In response to Seth Godin’s question:
Is marketing the art of tricking people into buying stuff they don?t need?
Or is it about spreading ideas that people fall in love with?
I love this question. The answer is both tricking people and spreading ideas: tricking people to fall in love with stuff they don’t need!
This is evident in our over-indulgent, entitled, society today with just about everything we possess. Cars, food, music, entertainment, clothing, jobs, etc. Each one is bigger, faster, larger, and more titillating, but none more necessary to function each day from 20 years ago.
I would even go so far as to say that the reason our society is more addicted, overweight, indebted, bankrupt, depressed, suicidal, and welfare dependent is due to irresponsible marketers during the past several decades.

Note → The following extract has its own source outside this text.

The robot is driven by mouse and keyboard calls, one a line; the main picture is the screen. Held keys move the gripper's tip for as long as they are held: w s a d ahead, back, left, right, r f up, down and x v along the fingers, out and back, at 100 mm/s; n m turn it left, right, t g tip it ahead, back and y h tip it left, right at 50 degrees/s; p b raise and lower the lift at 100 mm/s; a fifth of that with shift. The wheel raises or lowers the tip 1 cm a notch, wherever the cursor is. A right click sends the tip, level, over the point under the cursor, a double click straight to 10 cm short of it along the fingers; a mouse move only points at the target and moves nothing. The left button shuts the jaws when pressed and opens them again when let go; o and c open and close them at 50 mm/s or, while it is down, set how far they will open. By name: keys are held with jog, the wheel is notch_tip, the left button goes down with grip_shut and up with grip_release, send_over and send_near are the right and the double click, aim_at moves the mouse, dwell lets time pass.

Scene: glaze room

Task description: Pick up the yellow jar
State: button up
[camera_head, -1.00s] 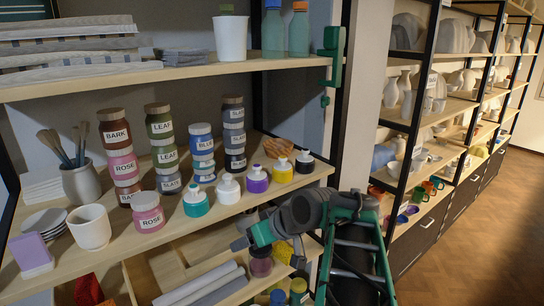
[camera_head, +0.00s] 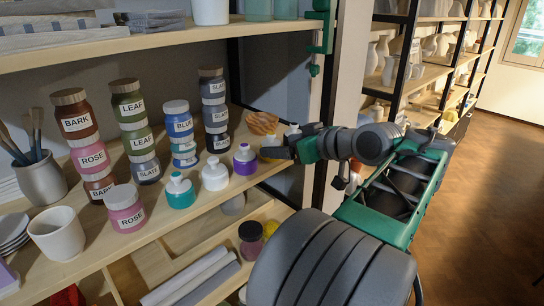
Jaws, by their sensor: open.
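A small yellow-bodied bottle (camera_head: 268,142) stands at the right end of the front row on the middle shelf, mostly hidden behind my gripper. My gripper (camera_head: 277,153) reaches in from the right at the height of that row, its jaws open and its tips at or just in front of the yellow bottle. I cannot tell whether they touch. Another yellow item (camera_head: 271,229) shows in part on the lower level, beside a dark-lidded jar (camera_head: 251,240); its shape is unclear.
A purple bottle (camera_head: 245,159), a white one (camera_head: 215,174) and a teal one (camera_head: 180,191) stand left of my gripper. Stacked labelled jars (camera_head: 139,141) stand behind. An orange patterned bowl (camera_head: 263,123) is behind the gripper. The upper shelf (camera_head: 150,42) overhangs.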

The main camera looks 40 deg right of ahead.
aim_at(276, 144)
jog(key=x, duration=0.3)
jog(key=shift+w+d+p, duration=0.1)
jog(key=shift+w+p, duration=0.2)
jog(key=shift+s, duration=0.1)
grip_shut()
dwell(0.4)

We have forgotten how to think for ourselves and even how to evaluate a product/service when presented with an advertisement because shrewd marketers have told us for years that they have already researched it for us and have found it to be better, if not necessary, for us to obtain one.
As Hollywood has accomplished for many years, marketers are now selling the story that they aren’t responsible for the overspending on consumer credit cards. But, I’m not alone in receiving up to 5 credit card offers everyday. I’m not alone in being exposed to some 3000 images daily of branded products that marketers feel important for me to see.
Coming down from the Christmas rush, it seems appropriate to note how ridiculous this spending-spree has become over the years. Christmas provides whole businesses a chance to survive that may not otherwise simply because of the ever-growing need to buy stuff that we don’t need. Why is it that we feel the need to buy things for people? Because we’re told that it’s more convenient, it’s just what this person or that person wants, everyone else is doing it, and you’ll be the fool if you don’t as well.
It’s It’s no longer a time where parents can purchase a toy car for Bobby, a doll for Jane, and a book for Joey. Now Christmas consists of and IPod for Bobby with new $100 basketball shoes, a gift card for overpriced clothes at the Gap, to say nothing for the rest of the kids. This “need” to buy things is no doubt spurred on by irresponsible marketers who have succeeded at tricking people to fall in love with buying things they don’t need.
I’ll now relinquish my post on the soapbox. Thanks for listening.